The art gallery will exhibit a collection of paintings by various artists and works of Sadequain, owned by the bank. Besides, art competitions and exhibitions would be organized here.
The stamp gallery will show a collection of stamps, initially used as currency, and the transition from stamps to currency notes.
A gallery portraying the history of Pakistan and the SBP through documents, photographs, audio discs and virtual tours will be set up under the title of History of Pakistan.
A conservation lab will be established for preservation and treatment of objects and antiquities displayed in the museum. A modelling section to make replicas, gift items, and souvenirs for the visitors will also be a part of the facility.
Originally a smaller Archive and Numismatic Museum, established in early 1980s on the initiative of the then SBP governor S. A. Hasnie, had been functioning in the bank’s library located in the bank’s head office.

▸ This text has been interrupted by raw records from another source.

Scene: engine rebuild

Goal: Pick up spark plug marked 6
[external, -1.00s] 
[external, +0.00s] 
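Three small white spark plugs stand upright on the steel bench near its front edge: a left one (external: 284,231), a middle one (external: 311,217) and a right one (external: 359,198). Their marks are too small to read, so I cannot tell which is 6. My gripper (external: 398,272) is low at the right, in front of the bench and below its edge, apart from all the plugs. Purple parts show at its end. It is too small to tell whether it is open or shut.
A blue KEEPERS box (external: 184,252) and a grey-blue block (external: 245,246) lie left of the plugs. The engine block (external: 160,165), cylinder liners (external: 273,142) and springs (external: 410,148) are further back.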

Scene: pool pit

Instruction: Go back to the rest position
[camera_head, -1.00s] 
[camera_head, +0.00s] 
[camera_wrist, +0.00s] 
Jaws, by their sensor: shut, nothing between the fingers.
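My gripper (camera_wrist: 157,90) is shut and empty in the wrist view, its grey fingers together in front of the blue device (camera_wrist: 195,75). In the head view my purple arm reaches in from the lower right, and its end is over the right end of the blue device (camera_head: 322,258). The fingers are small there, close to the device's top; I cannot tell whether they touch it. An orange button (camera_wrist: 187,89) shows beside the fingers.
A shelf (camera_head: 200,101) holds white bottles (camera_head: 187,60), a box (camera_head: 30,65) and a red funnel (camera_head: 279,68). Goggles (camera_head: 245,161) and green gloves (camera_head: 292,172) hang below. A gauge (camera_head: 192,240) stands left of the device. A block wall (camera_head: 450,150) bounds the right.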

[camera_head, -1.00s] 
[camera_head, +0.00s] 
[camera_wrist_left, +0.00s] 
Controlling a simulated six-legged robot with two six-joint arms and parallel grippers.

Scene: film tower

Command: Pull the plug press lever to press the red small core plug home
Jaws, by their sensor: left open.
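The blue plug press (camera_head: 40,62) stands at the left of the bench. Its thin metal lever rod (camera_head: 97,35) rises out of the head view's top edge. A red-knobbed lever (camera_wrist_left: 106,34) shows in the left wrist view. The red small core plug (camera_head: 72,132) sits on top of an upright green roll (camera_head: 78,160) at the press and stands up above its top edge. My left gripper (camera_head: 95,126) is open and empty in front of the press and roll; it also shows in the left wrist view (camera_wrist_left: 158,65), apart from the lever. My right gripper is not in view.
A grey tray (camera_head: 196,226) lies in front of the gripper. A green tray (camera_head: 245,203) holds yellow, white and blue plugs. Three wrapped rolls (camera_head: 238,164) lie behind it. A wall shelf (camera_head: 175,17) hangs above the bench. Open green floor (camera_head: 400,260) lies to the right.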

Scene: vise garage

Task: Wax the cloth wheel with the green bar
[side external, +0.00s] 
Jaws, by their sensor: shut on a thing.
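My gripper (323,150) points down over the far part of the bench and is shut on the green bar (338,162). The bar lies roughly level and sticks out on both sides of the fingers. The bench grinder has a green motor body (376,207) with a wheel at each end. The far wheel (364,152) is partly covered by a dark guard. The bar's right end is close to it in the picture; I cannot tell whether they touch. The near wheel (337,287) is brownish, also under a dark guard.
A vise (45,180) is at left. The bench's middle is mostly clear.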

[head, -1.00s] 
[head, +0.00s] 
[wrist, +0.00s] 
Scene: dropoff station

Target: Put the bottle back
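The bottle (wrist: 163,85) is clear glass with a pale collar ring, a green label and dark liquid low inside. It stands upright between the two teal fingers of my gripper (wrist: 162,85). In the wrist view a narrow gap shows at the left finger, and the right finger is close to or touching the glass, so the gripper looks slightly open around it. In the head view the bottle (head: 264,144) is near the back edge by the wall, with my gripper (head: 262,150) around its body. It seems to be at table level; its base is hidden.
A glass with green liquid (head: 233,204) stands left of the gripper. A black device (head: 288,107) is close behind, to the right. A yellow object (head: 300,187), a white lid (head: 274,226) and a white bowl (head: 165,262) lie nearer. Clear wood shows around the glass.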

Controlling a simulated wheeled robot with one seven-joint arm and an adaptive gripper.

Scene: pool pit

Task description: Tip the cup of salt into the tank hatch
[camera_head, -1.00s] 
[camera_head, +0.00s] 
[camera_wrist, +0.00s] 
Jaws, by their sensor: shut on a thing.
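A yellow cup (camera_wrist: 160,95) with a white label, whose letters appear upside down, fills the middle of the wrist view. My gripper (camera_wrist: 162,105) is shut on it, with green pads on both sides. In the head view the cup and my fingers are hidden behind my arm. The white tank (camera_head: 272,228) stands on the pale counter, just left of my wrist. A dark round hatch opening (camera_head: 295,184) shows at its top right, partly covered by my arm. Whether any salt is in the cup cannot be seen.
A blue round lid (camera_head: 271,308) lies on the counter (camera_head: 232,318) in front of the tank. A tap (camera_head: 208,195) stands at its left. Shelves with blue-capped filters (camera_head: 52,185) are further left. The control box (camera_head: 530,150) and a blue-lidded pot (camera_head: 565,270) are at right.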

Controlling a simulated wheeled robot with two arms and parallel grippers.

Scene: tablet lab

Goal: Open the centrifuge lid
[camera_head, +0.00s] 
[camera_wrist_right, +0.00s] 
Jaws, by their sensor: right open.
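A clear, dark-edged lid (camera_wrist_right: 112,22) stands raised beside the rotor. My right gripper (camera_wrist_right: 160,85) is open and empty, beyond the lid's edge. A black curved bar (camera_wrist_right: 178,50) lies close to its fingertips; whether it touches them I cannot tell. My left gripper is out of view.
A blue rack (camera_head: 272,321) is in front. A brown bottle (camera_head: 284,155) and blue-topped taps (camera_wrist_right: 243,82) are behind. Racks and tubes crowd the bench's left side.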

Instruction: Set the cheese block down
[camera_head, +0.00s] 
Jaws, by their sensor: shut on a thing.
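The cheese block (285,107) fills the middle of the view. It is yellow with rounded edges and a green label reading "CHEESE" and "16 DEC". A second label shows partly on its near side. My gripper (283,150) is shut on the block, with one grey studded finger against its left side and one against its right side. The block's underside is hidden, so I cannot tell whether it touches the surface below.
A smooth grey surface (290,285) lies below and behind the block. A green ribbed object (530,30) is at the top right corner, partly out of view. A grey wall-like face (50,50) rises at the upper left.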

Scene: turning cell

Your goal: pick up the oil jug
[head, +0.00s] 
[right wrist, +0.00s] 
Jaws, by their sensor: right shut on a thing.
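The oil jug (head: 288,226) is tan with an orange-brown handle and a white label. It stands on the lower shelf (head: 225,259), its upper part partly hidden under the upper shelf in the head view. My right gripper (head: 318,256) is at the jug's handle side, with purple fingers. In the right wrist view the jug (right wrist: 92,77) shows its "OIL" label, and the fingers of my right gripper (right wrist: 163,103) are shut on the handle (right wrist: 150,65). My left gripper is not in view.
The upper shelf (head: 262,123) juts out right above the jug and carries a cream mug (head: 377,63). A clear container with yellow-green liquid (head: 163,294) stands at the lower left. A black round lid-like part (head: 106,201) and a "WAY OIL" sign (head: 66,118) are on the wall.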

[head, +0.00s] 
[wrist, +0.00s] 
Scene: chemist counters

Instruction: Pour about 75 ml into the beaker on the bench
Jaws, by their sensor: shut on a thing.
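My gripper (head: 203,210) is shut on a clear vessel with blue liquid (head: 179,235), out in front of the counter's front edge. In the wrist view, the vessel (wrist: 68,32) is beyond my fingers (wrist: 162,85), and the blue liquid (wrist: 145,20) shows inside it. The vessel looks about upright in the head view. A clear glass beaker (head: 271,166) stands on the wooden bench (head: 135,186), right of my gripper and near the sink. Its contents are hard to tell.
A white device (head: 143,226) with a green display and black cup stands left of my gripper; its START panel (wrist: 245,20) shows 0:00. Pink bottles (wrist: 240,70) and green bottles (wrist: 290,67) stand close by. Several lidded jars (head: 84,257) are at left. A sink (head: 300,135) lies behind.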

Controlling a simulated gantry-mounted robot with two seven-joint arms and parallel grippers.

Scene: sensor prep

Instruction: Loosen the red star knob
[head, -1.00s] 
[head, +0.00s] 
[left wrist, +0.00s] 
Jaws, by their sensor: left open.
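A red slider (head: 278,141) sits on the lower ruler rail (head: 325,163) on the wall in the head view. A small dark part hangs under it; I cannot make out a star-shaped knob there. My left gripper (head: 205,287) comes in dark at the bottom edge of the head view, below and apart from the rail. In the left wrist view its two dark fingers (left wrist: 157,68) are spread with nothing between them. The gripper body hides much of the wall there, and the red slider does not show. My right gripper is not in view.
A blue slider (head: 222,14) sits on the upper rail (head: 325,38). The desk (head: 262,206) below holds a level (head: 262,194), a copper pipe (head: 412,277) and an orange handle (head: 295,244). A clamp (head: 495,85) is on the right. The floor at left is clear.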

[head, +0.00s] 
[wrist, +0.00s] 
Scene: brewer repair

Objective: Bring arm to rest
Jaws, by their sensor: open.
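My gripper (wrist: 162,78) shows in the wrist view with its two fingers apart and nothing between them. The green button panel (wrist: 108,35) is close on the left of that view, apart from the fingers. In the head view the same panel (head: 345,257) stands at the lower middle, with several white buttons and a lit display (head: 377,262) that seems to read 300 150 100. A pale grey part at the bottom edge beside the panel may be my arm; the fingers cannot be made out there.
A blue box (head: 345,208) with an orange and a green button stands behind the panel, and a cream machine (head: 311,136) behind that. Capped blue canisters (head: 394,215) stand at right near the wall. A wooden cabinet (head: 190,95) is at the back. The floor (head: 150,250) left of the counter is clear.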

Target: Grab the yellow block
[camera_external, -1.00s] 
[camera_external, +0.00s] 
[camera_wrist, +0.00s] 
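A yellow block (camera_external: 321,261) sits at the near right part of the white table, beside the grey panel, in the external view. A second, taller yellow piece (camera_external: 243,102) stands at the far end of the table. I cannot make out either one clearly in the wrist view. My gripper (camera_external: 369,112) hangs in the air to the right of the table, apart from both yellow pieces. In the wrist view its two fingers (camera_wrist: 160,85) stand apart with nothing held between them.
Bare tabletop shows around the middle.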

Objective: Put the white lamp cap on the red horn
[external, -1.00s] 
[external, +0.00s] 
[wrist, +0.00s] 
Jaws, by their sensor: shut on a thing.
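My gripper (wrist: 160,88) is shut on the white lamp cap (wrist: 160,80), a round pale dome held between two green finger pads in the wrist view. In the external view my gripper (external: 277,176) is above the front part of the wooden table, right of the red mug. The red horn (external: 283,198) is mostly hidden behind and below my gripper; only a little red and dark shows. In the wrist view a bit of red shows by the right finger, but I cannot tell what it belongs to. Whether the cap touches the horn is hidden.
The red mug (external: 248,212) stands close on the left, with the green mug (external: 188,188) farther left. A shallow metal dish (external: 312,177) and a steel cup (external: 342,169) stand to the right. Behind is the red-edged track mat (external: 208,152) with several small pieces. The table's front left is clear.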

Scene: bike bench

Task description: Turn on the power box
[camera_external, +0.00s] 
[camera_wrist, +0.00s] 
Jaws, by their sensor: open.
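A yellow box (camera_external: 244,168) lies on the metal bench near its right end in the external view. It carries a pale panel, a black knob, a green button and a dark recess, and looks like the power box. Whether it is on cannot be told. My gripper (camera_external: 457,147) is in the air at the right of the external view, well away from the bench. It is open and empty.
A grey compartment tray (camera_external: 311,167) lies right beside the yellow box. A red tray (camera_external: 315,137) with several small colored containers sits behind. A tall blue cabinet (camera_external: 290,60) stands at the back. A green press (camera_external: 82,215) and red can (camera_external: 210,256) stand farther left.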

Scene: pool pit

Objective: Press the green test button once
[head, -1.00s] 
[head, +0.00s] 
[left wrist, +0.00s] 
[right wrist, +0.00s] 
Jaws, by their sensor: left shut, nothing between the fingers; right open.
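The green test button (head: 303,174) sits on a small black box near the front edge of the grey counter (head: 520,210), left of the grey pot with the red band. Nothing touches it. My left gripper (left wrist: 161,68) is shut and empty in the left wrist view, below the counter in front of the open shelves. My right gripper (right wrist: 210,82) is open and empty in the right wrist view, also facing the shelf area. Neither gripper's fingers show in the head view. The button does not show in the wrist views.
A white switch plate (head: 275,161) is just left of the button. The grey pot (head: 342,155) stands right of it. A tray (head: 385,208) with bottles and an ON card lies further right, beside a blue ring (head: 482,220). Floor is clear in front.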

However, owing to the reconstruction and renovation of the building it was dismantled five years back in 2002. Later, the former governor Ishrat Hussain decided to establish a larger monetary museum and art gallery in the next door colonial style building which once used to house the State Bank of India.
Museum and Art Gallery project chief Dr Asma Ibrahim said such facilities were functioning in almost every country and the department would seek membership of the International Committee for Money and Banking Museums to keep this museum at par with other monetary museums of the world.